● DATA PROVIDED:

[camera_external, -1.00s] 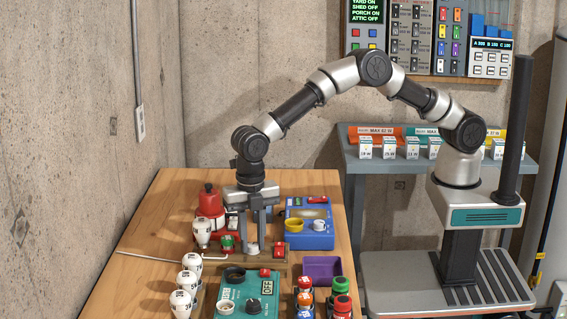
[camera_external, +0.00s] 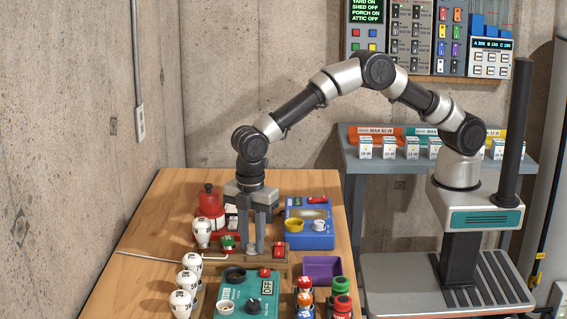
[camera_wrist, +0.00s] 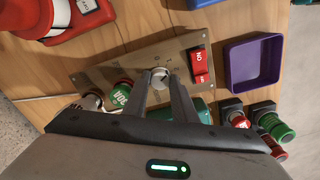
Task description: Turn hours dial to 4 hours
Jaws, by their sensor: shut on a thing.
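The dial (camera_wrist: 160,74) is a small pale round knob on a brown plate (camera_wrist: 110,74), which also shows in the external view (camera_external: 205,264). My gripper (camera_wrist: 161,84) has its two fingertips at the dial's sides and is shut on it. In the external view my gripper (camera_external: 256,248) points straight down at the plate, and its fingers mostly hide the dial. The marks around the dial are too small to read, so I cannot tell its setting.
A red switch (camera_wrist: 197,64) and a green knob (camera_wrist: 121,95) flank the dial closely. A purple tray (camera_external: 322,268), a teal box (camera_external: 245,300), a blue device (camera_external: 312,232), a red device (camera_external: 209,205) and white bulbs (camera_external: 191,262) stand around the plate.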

---

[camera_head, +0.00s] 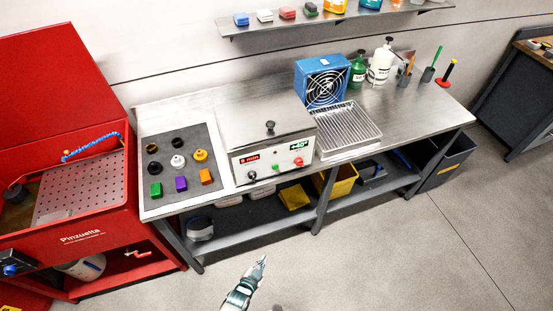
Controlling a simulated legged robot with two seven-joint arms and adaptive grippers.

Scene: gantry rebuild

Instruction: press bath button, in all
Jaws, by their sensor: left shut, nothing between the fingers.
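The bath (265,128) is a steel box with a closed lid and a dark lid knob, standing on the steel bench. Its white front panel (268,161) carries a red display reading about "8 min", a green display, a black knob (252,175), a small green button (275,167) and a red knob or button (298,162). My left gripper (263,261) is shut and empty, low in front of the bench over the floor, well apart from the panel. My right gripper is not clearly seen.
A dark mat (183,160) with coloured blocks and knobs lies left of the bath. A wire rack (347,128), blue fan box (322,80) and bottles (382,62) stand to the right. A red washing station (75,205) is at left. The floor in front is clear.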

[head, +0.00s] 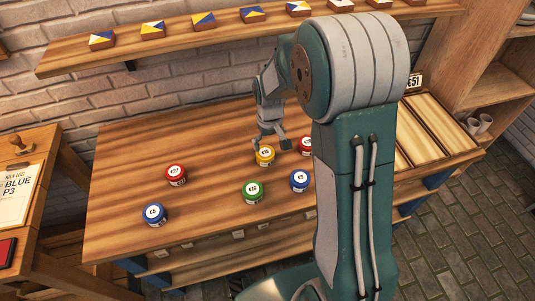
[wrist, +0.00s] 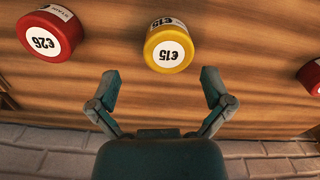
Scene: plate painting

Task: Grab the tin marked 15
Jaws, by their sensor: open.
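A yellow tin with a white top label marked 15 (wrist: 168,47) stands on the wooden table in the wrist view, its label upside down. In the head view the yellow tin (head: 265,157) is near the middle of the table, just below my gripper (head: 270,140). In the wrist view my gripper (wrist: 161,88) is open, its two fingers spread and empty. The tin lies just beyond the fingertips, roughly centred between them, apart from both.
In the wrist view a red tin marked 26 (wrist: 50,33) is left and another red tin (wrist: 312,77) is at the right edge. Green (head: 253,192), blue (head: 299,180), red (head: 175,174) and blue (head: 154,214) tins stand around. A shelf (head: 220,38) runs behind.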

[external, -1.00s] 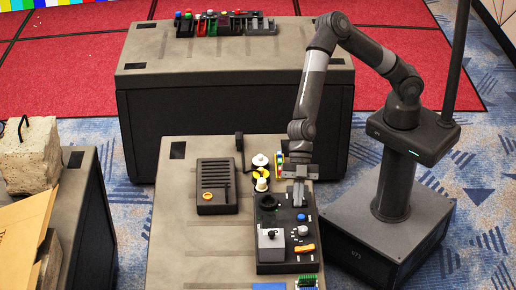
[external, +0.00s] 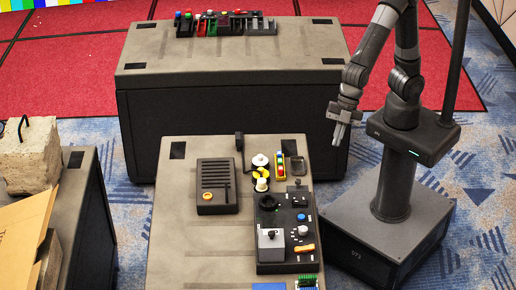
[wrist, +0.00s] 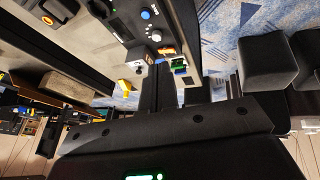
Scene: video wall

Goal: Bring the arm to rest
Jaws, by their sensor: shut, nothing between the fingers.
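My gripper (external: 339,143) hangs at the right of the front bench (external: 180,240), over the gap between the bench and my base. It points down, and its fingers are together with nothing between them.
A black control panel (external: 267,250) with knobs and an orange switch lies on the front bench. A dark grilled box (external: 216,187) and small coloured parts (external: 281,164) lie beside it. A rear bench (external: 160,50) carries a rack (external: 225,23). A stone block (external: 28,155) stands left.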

● PROMPT:
Leave the pictures out and print, exactly as written, every line from the one holding "Jaws, by their sensor: left" down to the one holding "Task: Grab the tin marked 15", both of those included.

● ANSWER BELOW:
Jaws, by their sensor: left shut, nothing between the fingers.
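The bath (265,128) is a steel box with a closed lid and a dark lid knob, standing on the steel bench. Its white front panel (268,161) carries a red display reading about "8 min", a green display, a black knob (252,175), a small green button (275,167) and a red knob or button (298,162). My left gripper (263,261) is shut and empty, low in front of the bench over the floor, well apart from the panel. My right gripper is not clearly seen.
A dark mat (183,160) with coloured blocks and knobs lies left of the bath. A wire rack (347,128), blue fan box (322,80) and bottles (382,62) stand to the right. A red washing station (75,205) is at left. The floor in front is clear.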

[head, +0.00s] 
[wrist, +0.00s] 
Scene: plate painting

Task: Grab the tin marked 15

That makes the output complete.